Real Estate Advisors Consider Effects of Dodd-Frank Implementation
Dodd-Frank, the most sweeping financial industry reform since the Great Depression, is aimed at banks and investment banks, but it also has big implications for commercial real estate investment managers, some of which are still in the process of being clarified.
Passed in 2010, the Dodd–Frank Wall Street Reform and Consumer Protection Act is designed to improve transparency and accountability. It requires lawmakers to impose 243 new rules on financial institutions. A few of those rules carry over to the real estate investment world, the most obvious of these being the issue of registering with the SEC as an investment advisor.
Although it’s not entirely clear that real estate investment advisors need to register and follow certain disclosure rules as a result of Dodd-Frank, but industry sources estimate that 90 percent of major advisors have registered, either as a precaution against the SEC interpreting real estate to fall under the law, or simply because institutional clients are demanding registration from real estate advisors to manage their own third-party risk requirements.

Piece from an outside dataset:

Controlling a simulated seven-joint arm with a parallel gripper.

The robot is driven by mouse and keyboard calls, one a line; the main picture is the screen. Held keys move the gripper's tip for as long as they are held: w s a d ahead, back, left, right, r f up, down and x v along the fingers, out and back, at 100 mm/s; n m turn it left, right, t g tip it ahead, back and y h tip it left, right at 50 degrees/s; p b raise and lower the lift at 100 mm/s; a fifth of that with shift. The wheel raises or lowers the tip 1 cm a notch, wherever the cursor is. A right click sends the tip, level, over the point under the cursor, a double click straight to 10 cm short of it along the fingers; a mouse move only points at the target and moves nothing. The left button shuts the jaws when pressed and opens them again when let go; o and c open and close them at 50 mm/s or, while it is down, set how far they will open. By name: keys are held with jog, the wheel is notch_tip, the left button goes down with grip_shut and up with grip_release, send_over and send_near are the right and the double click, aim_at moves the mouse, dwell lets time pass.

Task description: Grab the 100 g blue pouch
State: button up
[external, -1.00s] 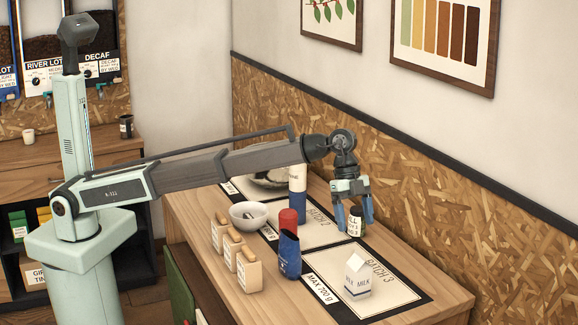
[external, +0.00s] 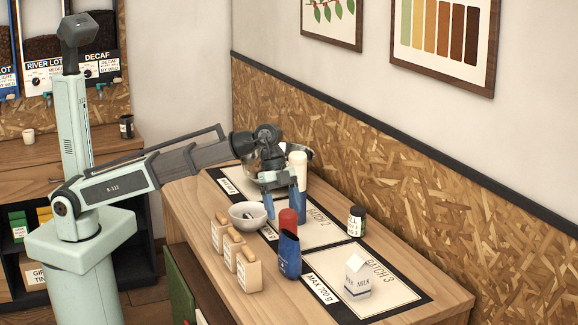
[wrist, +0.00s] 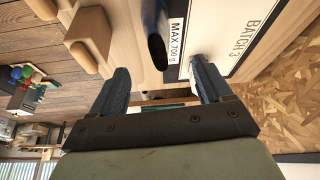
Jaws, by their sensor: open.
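A blue item (external: 289,258) with a slanted dark top stands upright beside the MAX 700 g label. It may be the blue pouch; I can read no 100 g mark on it. In the wrist view a dark blue thing (wrist: 156,30), probably the same one, shows at the top between and beyond the fingers. My gripper (external: 285,212) is open and empty, its fingers pointing down over the middle of the counter. The open fingers (wrist: 160,88) also show in the wrist view.
Three tan labelled blocks or bags (external: 235,248) stand left of the blue item. A white bowl (external: 248,222), a tall white-topped container (external: 298,161), a dark jar (external: 356,222) and a milk carton (external: 357,280) stand around. The Batch 3 panel (external: 385,290) is mostly clear.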

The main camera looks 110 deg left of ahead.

Registration itself is probably not a game-changer for most advisors, as it requires real estate fund managers to act as fiduciaries to limited partners, giving the force of law to practices that most advisors would say they follow anyway.
A bigger issue with Dodd-Frank stems from the possibility for perceived conflicts of interest or lack of transparency within private equity funds, which may include real estate funds. To avoid problems with the SEC’s Office of Compliance Inspections and Examinations, real estate investment managers must take care that their disclosures in limited partnership agreements are accurate and precise. If an agreement is vague about the circumstances under which the advisor might take fees–or if any contingency fees are not disclosed–the agreement could be ruled in violation of the advisor’s role as fiduciary.
Designed to apply to financial advisors who generally have a passive role in the performance of investments, Dodd-Frank’s application to real estate can be complicated. For example, many real estate investment firms are affiliated with property management firms, either as part of the same company or as preferred third-party vendor relationships. In their communication with clients, firms must be clear and precise about the nature of these relationships and how they affect fee structures. A fund manager could be in violation of the law if it pitches its affiliated property management team as a differentiator while raising capital, but maintains separate income streams for operations and asset management during the life of the fund.
All of this information comes from savvy lawyers who have studied the new law and its probable application to commercial real estate—and even many of them aren’t sure how certain parts of the law will be interpreted. The best advice for real estate investment managers and their institutional clients is to get experienced legal counsel and follow all the rules, even if that leads to a belt-and-suspenders approach to disclosure. It may turn out that parts of Dodd-Frank aren’t intended to apply to real estate firms—but no firm wants to be the test case for finding out one way or the other.